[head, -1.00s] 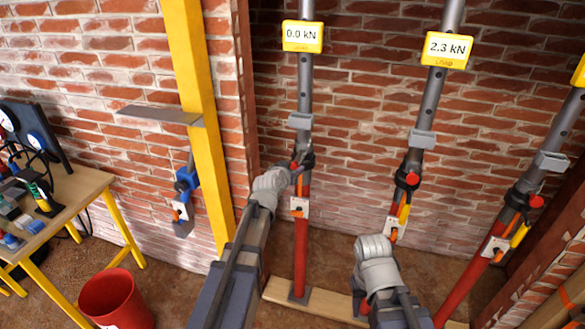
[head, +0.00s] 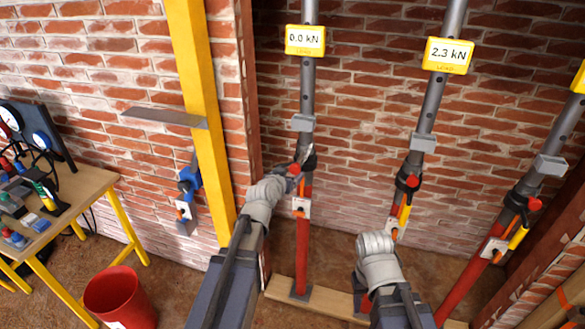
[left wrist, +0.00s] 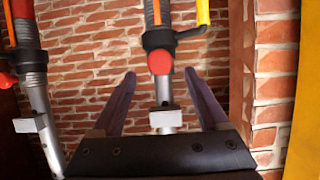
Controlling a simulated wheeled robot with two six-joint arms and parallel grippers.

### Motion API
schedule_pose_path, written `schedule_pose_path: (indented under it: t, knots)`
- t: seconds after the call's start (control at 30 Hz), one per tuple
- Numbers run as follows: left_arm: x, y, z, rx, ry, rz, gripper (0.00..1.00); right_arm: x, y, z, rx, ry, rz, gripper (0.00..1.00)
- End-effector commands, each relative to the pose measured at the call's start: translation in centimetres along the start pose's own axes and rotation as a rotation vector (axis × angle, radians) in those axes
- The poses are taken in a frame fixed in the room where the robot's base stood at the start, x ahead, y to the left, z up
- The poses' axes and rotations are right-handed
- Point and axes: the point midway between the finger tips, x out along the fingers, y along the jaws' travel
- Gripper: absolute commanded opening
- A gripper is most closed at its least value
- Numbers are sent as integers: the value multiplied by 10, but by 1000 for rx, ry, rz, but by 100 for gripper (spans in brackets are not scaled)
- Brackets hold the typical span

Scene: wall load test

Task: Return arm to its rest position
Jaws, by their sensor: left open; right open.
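My left arm reaches in from the bottom of the head view, its grey wrist (head: 264,192) just left of the leftmost prop (head: 303,250). In the left wrist view my left gripper (left wrist: 159,74) is open. Its two purple fingers stand on either side of a grey tube with a red knob (left wrist: 160,62) and a black collar (left wrist: 158,40), with no visible grip. My right arm (head: 380,270) stands in front of the middle prop (head: 414,160); its gripper is hidden behind its own wrist.
The left prop's display (head: 305,40) reads 0.0 kN; the middle one (head: 448,55) reads 2.3 kN. Another prop (head: 545,165) leans at right. A yellow post (head: 200,110), a red bucket (head: 118,297) and a workbench (head: 85,188) are at left. A brick wall stands behind.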

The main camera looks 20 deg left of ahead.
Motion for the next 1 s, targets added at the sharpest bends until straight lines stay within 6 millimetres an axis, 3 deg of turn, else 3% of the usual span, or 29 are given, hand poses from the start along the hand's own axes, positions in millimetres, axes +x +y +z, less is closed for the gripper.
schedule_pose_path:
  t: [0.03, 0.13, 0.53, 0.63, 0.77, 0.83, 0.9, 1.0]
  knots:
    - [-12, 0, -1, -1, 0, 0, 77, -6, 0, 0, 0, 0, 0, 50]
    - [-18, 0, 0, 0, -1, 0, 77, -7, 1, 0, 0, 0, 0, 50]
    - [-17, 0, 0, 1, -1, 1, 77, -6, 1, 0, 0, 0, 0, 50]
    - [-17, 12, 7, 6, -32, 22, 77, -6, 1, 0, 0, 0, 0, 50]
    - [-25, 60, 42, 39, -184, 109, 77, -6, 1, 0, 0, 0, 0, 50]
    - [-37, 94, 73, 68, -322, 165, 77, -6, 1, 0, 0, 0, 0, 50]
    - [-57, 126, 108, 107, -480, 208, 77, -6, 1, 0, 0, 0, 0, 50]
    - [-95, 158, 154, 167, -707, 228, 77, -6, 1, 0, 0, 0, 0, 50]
- - -
PROBLEM:
Reproduce the full material exactly, excluding the pictures.

OUTPUT FOR THIS TASK:
[head, -1.00s] 
[head, +0.00s] 
[left wrist, +0.00s] 
Controlling a simulated wheeled robot with two six-joint arms and parallel grippers.

### Motion API
schedule_pose_path, written `schedule_pose_path: (indented under it: t, knots)`
- t: seconds after the call's start (control at 30 Hz), one per tuple
- Numbers run as follows: left_arm: x, y, z, rx, ry, rz, gripper (0.00..1.00); right_arm: x, y, z, rx, ry, rz, gripper (0.00..1.00)
- End-effector commands, each relative to the pose measured at the call's start: translation in centimetres along the start pose's own axes and rotation as a rotation vector (axis × angle, radians) in those axes
- The poses are taken in a frame fixed in the room where the robot's base stood at the start, x ahead, y to the left, z up
- The poses' axes and rotations are right-handed
- Point and axes: the point midway between the finger tips, x out along the fingers, y along the jaws' travel
- Gripper: absolute commanded opening
- A gripper is most closed at its least value
- Numbers are sent as integers: the value multiplied by 10, but by 1000 for rx, ry, rz, but by 100 for gripper (spans in brackets are not scaled)
- Brackets hold the typical span

Scene: wall load test

Task: Return arm to its rest position
Jaws, by their sensor: left open; right open.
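My left arm reaches in from the bottom of the head view, its grey wrist (head: 264,192) just left of the leftmost prop (head: 303,250). In the left wrist view my left gripper (left wrist: 159,74) is open. Its two purple fingers stand on either side of a grey tube with a red knob (left wrist: 160,62) and a black collar (left wrist: 158,40), with no visible grip. My right arm (head: 380,270) stands in front of the middle prop (head: 414,160); its gripper is hidden behind its own wrist.
The left prop's display (head: 305,40) reads 0.0 kN; the middle one (head: 448,55) reads 2.3 kN. Another prop (head: 545,165) leans at right. A yellow post (head: 200,110), a red bucket (head: 118,297) and a workbench (head: 85,188) are at left. A brick wall stands behind.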

The main camera looks 20 deg left of ahead.
Motion for the next 1 s, targets added at the sharpest bends until straight lines stay within 6 millimetres an axis, 3 deg of turn, else 3% of the usual span, or 29 are given, hand poses from the start along the hand's own axes, positions in millimetres, axes +x +y +z, less is closed for the gripper.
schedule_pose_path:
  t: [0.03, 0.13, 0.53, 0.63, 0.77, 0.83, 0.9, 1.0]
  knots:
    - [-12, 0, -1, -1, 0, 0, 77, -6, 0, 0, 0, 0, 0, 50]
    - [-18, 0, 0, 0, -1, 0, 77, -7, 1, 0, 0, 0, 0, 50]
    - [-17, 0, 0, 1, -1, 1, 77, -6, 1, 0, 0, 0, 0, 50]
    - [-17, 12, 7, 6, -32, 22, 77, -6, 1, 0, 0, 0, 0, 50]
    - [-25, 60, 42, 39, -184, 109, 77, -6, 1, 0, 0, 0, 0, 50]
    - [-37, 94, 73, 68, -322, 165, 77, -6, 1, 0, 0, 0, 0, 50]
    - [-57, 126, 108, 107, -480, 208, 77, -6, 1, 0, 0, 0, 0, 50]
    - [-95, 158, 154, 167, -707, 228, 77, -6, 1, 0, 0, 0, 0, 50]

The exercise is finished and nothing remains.